# Description of the task
Comb through the entries for "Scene" and pull out each line that holds it.

# Data provided
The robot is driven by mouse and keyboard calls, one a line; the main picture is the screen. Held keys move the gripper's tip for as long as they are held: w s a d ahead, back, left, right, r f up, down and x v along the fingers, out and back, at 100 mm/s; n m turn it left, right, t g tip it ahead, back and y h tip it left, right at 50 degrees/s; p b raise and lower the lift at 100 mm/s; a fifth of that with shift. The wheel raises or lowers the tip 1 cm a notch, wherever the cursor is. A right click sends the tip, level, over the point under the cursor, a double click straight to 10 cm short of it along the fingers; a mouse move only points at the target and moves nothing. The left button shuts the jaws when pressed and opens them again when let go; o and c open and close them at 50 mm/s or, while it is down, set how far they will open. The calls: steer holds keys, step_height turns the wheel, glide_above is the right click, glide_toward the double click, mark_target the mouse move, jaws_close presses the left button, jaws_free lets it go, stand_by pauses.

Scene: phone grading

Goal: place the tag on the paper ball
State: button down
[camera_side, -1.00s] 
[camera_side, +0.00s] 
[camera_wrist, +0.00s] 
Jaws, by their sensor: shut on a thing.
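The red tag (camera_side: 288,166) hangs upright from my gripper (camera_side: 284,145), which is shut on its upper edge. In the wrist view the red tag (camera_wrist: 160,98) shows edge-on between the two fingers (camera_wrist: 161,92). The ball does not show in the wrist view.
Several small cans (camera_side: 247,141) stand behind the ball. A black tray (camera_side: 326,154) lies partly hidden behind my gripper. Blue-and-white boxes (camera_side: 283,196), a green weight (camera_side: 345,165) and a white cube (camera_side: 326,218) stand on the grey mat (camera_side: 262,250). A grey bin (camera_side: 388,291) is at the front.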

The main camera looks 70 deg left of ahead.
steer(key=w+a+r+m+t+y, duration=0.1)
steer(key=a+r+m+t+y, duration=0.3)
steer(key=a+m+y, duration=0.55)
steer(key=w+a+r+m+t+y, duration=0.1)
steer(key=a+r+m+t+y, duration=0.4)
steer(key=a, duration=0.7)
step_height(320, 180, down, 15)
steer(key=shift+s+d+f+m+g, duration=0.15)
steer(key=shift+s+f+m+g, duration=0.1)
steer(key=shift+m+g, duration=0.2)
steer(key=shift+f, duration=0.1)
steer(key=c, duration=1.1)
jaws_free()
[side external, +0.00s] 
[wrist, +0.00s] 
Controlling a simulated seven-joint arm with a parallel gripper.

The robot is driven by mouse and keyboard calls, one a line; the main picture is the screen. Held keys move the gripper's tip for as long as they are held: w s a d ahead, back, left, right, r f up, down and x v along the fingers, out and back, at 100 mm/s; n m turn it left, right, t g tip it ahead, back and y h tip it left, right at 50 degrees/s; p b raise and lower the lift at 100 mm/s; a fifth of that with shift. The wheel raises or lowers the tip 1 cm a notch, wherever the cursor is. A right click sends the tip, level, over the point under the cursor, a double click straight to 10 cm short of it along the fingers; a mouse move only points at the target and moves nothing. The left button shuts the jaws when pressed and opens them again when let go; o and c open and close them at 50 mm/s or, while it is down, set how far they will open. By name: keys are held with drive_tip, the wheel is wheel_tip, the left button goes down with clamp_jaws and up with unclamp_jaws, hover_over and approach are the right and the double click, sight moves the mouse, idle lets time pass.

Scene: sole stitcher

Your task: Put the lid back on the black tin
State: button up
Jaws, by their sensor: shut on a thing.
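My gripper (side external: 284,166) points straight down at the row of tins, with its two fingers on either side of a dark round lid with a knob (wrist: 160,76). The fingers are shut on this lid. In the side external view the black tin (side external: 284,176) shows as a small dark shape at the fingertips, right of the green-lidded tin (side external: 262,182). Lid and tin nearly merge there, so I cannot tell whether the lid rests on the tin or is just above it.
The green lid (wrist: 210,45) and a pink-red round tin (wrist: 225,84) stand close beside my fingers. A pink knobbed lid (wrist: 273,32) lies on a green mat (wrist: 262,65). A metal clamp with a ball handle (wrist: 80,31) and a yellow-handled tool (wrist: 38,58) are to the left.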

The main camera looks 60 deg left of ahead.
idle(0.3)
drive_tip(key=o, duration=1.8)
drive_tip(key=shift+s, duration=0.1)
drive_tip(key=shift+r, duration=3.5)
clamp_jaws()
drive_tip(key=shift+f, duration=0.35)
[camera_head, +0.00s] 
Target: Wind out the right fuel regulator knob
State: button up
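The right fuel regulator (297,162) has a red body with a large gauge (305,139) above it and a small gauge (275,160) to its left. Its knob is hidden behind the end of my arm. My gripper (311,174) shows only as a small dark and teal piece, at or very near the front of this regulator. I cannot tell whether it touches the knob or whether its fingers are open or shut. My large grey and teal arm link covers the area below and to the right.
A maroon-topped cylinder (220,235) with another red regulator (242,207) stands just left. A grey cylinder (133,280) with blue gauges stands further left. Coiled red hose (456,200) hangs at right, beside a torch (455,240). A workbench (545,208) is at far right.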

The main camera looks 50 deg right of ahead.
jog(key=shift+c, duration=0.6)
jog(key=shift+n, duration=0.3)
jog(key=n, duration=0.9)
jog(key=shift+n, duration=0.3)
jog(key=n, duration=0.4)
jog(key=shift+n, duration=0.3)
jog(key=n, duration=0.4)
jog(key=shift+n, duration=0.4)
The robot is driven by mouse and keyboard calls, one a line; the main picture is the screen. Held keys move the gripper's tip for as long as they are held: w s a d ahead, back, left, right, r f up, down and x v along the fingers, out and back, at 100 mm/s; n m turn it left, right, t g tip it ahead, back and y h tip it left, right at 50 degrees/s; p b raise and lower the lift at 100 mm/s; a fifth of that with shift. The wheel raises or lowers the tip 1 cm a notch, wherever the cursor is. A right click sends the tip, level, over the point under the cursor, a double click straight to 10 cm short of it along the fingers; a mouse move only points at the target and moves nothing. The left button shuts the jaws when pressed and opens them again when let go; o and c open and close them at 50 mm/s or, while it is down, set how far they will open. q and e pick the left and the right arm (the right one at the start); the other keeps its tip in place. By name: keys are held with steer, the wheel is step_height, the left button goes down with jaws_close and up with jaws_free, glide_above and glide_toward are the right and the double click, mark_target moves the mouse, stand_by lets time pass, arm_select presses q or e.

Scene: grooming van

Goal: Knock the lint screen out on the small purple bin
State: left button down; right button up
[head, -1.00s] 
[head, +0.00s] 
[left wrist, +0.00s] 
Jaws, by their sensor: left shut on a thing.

# Answer
Scene: phone grading
Scene: sole stitcher
Scene: grooming van

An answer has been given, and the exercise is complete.